Across the entries below, how many lines contain the string "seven"? Give only the count.
----- Task data -----
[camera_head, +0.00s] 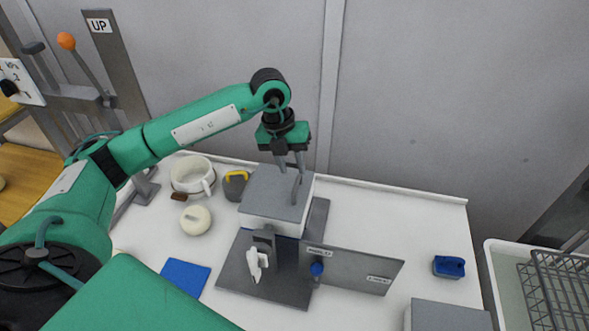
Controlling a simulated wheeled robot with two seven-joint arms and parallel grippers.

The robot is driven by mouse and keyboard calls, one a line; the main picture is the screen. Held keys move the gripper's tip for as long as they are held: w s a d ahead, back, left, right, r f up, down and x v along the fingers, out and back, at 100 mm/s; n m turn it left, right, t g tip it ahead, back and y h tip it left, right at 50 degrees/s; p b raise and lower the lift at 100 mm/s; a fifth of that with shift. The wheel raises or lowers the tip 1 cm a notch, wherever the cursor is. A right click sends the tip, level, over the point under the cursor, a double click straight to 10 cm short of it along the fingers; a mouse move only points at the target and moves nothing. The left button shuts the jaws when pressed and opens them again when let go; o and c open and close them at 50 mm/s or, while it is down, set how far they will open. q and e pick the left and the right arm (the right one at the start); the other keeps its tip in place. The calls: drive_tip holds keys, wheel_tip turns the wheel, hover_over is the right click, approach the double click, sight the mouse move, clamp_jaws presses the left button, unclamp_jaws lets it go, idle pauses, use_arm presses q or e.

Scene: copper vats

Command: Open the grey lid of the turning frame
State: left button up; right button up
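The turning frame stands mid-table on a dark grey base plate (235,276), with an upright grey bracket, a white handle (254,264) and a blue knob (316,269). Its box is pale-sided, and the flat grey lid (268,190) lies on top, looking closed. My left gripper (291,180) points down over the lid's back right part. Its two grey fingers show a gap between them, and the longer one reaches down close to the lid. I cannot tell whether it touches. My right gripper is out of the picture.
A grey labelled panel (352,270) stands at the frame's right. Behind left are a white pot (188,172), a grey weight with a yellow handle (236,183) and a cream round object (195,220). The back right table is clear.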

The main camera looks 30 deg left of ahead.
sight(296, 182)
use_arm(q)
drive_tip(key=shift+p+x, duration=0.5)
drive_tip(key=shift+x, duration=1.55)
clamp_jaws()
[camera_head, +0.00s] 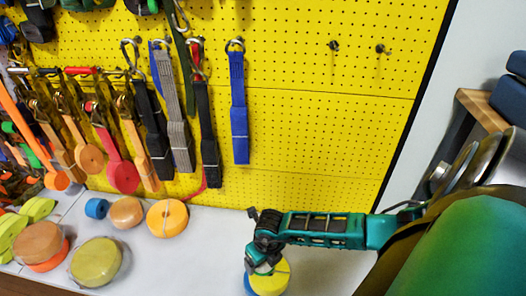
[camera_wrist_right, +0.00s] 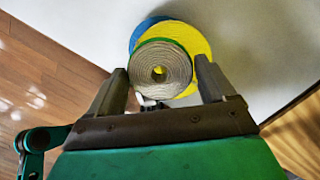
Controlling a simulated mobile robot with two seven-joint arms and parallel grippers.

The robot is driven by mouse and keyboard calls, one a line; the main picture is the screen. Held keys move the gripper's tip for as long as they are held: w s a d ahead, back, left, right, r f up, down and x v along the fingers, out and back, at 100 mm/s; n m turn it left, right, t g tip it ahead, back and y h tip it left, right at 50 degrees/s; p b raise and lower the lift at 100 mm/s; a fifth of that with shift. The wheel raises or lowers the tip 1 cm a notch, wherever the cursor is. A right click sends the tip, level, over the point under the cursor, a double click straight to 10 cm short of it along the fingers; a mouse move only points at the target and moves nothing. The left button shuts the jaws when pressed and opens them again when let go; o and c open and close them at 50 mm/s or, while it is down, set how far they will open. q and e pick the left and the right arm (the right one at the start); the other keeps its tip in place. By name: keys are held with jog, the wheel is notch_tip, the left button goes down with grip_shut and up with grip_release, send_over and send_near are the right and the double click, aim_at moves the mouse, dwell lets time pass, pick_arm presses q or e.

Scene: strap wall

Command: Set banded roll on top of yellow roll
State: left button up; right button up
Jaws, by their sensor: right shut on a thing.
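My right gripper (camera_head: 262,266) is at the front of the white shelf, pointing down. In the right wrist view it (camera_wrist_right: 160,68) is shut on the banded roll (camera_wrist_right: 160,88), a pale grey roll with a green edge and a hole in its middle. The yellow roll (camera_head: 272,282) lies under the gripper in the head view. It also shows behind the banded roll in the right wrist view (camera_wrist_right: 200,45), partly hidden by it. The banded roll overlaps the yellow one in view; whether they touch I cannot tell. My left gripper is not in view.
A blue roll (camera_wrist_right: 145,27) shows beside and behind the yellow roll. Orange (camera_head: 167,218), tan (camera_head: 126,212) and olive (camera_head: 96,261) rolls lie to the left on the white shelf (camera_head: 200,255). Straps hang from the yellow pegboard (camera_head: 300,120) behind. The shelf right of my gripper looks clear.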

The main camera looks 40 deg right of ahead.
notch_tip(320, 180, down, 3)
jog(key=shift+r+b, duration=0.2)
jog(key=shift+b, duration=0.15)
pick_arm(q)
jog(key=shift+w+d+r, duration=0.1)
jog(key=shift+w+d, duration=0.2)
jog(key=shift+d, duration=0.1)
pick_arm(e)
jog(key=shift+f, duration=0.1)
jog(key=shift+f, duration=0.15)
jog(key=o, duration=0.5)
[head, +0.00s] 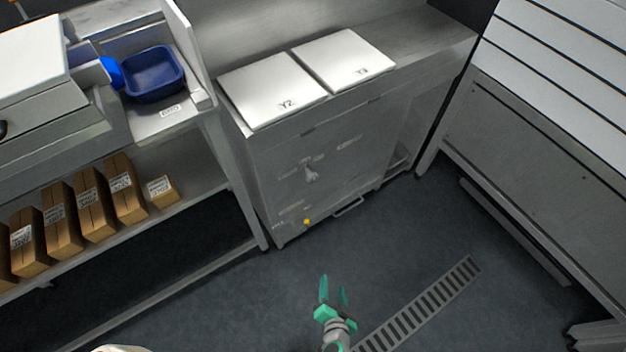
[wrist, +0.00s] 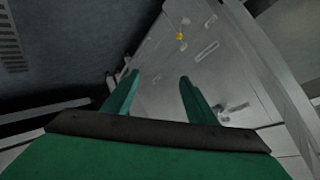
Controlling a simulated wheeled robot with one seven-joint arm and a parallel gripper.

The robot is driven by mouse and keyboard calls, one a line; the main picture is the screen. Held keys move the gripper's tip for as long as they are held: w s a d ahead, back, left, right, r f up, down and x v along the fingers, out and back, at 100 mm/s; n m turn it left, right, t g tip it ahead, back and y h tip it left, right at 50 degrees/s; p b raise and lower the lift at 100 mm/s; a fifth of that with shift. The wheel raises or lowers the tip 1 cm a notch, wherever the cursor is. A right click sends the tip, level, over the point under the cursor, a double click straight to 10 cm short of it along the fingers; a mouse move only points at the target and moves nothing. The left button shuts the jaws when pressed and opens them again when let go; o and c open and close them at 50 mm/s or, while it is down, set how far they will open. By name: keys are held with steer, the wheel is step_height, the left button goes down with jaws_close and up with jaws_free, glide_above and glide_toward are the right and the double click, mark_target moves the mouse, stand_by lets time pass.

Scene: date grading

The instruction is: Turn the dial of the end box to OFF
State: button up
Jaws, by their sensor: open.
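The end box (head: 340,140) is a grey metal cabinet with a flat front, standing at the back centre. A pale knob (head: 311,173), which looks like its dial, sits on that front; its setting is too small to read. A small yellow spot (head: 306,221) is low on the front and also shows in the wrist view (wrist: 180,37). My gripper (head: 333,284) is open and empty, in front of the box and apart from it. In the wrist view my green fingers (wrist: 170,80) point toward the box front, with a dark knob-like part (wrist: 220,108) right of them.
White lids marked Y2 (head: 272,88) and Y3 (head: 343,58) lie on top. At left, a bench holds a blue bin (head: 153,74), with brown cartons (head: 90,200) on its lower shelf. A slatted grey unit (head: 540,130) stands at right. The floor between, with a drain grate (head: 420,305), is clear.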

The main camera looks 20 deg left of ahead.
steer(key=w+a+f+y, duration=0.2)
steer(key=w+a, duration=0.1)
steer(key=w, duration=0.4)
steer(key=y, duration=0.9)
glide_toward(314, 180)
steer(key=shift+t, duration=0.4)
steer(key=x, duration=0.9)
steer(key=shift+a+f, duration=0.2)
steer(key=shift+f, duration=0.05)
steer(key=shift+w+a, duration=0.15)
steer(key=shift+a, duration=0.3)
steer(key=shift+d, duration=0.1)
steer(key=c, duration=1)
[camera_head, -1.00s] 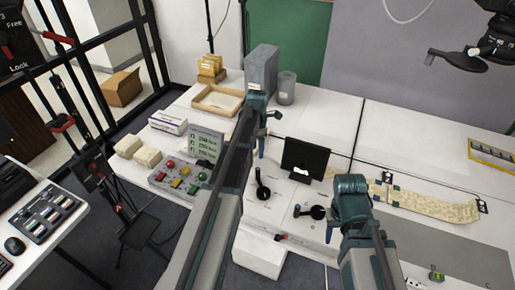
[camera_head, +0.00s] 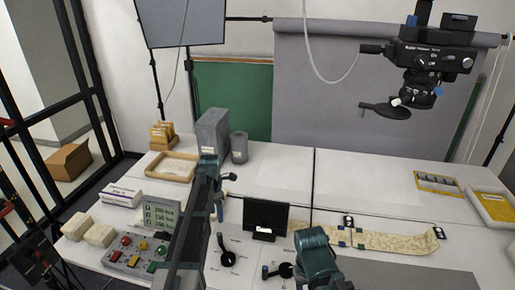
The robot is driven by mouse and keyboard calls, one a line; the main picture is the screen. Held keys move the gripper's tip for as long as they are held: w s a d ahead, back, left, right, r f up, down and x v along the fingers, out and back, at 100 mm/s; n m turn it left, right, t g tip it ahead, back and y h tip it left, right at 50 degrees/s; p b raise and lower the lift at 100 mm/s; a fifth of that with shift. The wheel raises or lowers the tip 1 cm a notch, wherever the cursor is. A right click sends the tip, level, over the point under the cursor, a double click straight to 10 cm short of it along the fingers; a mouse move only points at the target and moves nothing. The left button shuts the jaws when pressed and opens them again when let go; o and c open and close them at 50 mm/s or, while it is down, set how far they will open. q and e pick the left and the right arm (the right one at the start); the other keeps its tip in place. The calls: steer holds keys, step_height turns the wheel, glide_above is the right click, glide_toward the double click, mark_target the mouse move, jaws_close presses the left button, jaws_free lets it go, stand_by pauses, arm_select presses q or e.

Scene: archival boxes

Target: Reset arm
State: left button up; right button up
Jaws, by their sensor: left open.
-----
Exercise output ->
3